__Data lines__.
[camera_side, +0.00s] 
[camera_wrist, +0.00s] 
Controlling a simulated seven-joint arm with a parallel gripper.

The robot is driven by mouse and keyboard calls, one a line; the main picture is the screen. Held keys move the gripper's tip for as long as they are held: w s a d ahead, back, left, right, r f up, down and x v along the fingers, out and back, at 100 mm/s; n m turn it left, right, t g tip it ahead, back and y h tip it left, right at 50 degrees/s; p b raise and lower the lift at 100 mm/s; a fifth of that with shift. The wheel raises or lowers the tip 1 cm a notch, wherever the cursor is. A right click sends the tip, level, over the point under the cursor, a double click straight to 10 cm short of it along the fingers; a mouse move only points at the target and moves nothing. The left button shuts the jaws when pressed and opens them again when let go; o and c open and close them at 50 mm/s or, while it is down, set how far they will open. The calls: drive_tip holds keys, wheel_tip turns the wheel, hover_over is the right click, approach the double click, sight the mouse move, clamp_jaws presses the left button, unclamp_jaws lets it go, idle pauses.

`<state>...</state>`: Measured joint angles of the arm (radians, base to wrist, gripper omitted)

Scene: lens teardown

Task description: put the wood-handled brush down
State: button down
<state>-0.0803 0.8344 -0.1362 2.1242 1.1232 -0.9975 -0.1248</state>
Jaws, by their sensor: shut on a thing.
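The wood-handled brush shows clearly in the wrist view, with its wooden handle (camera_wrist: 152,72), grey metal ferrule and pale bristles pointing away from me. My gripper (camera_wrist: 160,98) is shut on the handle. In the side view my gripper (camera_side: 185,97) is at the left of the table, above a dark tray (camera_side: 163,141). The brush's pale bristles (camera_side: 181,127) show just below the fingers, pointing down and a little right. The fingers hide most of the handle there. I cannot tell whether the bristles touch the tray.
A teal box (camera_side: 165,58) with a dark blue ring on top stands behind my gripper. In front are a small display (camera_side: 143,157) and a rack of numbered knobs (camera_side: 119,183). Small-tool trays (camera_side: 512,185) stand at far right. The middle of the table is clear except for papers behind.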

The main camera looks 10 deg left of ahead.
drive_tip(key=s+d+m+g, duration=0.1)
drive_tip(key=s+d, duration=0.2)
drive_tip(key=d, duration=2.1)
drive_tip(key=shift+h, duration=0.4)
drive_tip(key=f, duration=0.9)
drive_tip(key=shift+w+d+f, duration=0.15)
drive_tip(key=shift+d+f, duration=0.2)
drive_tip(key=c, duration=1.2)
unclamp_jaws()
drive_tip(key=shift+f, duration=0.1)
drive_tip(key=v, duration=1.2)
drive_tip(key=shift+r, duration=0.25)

__Instructions to follow__. Output, from the data above, the lines from the line with "[camera_wrist, +0.00s]" to the line with "Controlling a simulated" exactly as they stand, both ends included and nothing else.

__Expected output__.
[camera_wrist, +0.00s] 
Controlling a simulated seven-joint arm with a parallel gripper.

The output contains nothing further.